Oui, je sais que depuis que je l’ai découvert à Vinisud, là où les blogueurs et les journalistes ne restent pas plus de 24 heures, pour cause de séjour limité, généreusement offert par les autorités de tutelle, j’ai une fâcheuse tendance à vous en rabâcher les oreilles. Depuis, j’en ai acheté un carton, et pourtant je sais que ce n’est pas le genre de truc qui attire les foules initiées. Tant mieux ! D’ailleurs, les gens boivent ça d’une traite comme si c’était du cidre ou de la bière. C’est ma faute puisque c’est moi qui leur ai dit ça par simple provocation. « Buvez, c’est de la bière de vin ! » Ils ne remarquent même pas le gros contenant, le côté festif du magnum.
Passez-moi le décapsuleur.
Attention, ça risque de péter !
Moi, j’y trouve de la finesse, du fruit, de la fraise écrasée, de la gaieté, du copinage, de la légèreté, de la soif et même une pointe d’amour coquin.
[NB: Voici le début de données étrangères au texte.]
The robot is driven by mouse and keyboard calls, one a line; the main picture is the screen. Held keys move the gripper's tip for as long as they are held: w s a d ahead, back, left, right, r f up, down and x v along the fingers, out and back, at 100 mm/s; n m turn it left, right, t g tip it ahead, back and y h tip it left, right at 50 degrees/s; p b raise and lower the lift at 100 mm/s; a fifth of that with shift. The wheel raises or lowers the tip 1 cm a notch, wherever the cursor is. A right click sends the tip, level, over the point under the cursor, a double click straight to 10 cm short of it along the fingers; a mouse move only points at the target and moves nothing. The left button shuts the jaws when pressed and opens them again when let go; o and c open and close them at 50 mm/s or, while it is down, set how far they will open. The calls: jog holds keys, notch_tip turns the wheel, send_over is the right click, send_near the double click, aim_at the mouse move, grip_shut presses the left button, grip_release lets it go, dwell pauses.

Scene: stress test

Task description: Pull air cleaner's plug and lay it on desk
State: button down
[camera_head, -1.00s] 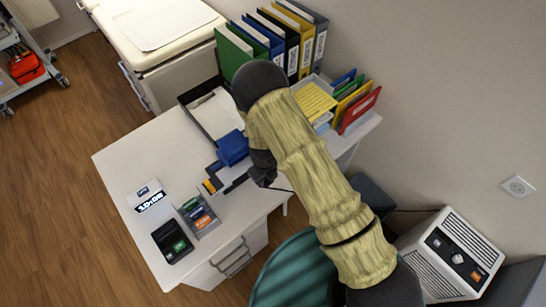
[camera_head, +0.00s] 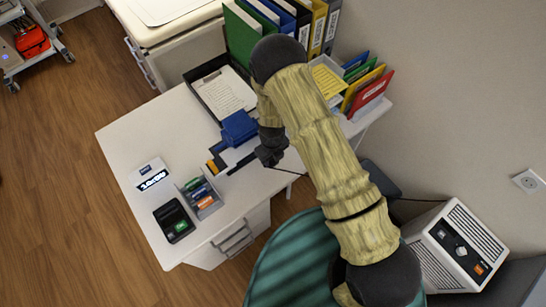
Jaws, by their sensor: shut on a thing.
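My gripper (camera_head: 270,157), small and black, is over the back right part of the white desk (camera_head: 145,125), just right of a blue desk item. It is shut, and a thin dark cord (camera_head: 284,169) runs from it to the right and behind my arm. The plug is too small and dark to tell from the jaws, and whether it touches the desk is unclear. The white air cleaner (camera_head: 432,266) stands at lower right, partly hidden by my arm; a dark cord shows behind it. A wall socket (camera_head: 528,181) is at the far right.
The blue desk item (camera_head: 239,127) and dark pieces lie close left of my gripper. A paper tray (camera_head: 200,84), folders (camera_head: 242,38) and a file holder (camera_head: 369,94) stand behind. A pen tray (camera_head: 205,203) and calculator (camera_head: 174,220) are in front.

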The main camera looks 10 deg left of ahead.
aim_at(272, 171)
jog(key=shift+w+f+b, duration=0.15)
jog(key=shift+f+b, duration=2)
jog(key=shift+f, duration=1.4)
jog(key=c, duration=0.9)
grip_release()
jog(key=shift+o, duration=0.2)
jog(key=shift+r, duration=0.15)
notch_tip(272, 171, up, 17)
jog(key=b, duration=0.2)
Un petit clin d’œil du genre : « dis donc coco, viens donc te coller à moi, ne crains rien, viens… ». Certes, pas de quoi en faire des tonnes, mais de quoi ne pas s’ennuyer non plus alors que tout le monde autour de vous s’agite en poncifs et ne parle que grand vin, grand machin, grand cru, grand ceci, grand cela. Oui, ce magistral pet que l’on sent venir en soi en éclusant cette bouteille à mille lieues de la frime, loin d’être un simple pet mouillé, ce pet en magnum sera sûrement celui du bonheur partagé.
Après tout, c’est si beau de péter à deux !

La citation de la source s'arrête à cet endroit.